==== Data supplied ====

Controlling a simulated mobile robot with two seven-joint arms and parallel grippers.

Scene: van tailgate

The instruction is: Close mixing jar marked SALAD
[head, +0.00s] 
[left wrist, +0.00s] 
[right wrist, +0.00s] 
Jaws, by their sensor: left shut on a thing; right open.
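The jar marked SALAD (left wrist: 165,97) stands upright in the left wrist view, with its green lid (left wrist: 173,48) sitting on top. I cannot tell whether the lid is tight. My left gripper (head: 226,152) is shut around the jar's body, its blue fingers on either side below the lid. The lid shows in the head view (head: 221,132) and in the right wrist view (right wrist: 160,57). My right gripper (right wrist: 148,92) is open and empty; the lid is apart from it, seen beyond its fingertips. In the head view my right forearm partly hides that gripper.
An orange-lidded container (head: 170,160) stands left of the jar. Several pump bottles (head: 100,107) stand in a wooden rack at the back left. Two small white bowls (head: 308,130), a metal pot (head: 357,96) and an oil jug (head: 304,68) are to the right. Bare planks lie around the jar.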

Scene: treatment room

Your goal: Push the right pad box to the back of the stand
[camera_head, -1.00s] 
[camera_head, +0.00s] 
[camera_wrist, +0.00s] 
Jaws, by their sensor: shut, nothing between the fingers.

====

■ Exercise task
Return all of the data precisely as it appears.

■ Response
Controlling a simulated mobile robot with two seven-joint arms and parallel grippers.

Scene: van tailgate

The instruction is: Close mixing jar marked SALAD
[head, +0.00s] 
[left wrist, +0.00s] 
[right wrist, +0.00s] 
Jaws, by their sensor: left shut on a thing; right open.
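The jar marked SALAD (left wrist: 165,97) stands upright in the left wrist view, with its green lid (left wrist: 173,48) sitting on top. I cannot tell whether the lid is tight. My left gripper (head: 226,152) is shut around the jar's body, its blue fingers on either side below the lid. The lid shows in the head view (head: 221,132) and in the right wrist view (right wrist: 160,57). My right gripper (right wrist: 148,92) is open and empty; the lid is apart from it, seen beyond its fingertips. In the head view my right forearm partly hides that gripper.
An orange-lidded container (head: 170,160) stands left of the jar. Several pump bottles (head: 100,107) stand in a wooden rack at the back left. Two small white bowls (head: 308,130), a metal pot (head: 357,96) and an oil jug (head: 304,68) are to the right. Bare planks lie around the jar.

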Scene: treatment room

Your goal: Push the right pad box to the back of the stand
[camera_head, -1.00s] 
[camera_head, +0.00s] 
[camera_wrist, +0.00s] 
Jaws, by their sensor: shut, nothing between the fingers.

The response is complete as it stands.